Lines that include the word "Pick" are the ones to copy.
— Start Source data —
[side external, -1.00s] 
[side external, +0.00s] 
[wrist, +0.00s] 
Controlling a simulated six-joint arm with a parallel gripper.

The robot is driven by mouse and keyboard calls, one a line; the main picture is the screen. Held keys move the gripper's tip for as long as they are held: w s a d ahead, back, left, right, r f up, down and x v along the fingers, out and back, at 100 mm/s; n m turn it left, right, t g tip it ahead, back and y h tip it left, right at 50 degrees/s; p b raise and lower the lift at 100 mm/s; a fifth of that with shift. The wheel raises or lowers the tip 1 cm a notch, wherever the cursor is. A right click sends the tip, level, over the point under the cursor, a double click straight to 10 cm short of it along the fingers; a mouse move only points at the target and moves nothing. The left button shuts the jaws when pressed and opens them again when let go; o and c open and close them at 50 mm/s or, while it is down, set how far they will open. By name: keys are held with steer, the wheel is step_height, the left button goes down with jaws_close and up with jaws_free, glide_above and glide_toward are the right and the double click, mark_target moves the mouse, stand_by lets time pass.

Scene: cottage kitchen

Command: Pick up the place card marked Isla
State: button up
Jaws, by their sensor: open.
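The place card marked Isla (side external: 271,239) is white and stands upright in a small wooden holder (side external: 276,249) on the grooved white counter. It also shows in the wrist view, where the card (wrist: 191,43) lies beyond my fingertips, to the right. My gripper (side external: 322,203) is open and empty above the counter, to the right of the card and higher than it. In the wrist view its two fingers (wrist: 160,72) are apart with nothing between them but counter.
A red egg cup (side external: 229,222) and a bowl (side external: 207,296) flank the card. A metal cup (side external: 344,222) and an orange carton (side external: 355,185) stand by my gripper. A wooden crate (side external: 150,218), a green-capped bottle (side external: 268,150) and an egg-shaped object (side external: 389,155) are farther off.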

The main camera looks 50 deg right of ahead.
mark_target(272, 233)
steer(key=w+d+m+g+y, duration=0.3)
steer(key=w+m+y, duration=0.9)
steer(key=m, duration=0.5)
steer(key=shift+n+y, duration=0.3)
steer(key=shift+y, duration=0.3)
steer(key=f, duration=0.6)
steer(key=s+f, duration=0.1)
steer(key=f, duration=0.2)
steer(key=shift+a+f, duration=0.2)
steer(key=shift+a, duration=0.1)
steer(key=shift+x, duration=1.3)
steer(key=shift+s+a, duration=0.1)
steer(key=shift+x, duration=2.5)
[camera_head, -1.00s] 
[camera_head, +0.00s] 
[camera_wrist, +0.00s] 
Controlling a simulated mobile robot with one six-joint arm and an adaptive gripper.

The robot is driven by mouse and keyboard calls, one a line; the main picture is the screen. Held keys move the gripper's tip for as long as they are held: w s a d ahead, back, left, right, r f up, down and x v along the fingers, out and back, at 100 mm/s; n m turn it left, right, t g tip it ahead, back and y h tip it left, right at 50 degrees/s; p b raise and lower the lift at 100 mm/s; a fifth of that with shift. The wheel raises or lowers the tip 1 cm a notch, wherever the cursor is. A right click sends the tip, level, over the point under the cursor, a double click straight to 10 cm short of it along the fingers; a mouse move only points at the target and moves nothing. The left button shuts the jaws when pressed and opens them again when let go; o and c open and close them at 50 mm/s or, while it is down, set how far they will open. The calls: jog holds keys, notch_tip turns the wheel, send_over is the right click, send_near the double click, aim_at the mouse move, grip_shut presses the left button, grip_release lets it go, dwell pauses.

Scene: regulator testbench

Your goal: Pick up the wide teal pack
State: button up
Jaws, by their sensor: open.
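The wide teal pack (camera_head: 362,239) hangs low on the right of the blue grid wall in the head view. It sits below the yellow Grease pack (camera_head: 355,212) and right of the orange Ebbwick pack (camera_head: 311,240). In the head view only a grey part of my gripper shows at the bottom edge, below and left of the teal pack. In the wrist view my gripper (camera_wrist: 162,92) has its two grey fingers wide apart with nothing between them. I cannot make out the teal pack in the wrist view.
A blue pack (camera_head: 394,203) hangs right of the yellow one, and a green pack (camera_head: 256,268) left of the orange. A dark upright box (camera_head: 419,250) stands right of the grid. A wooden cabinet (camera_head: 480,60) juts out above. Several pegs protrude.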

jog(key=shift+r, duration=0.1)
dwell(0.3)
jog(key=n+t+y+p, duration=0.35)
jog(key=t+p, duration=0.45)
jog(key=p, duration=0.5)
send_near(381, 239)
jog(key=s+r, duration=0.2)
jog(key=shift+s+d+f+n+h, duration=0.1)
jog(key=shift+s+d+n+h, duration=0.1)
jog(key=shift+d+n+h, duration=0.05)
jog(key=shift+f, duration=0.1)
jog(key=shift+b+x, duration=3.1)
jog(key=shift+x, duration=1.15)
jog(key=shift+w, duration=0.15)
— End Source data —
- Exercise solution
Command: Pick up the place card marked Isla
Your goal: Pick up the wide teal pack

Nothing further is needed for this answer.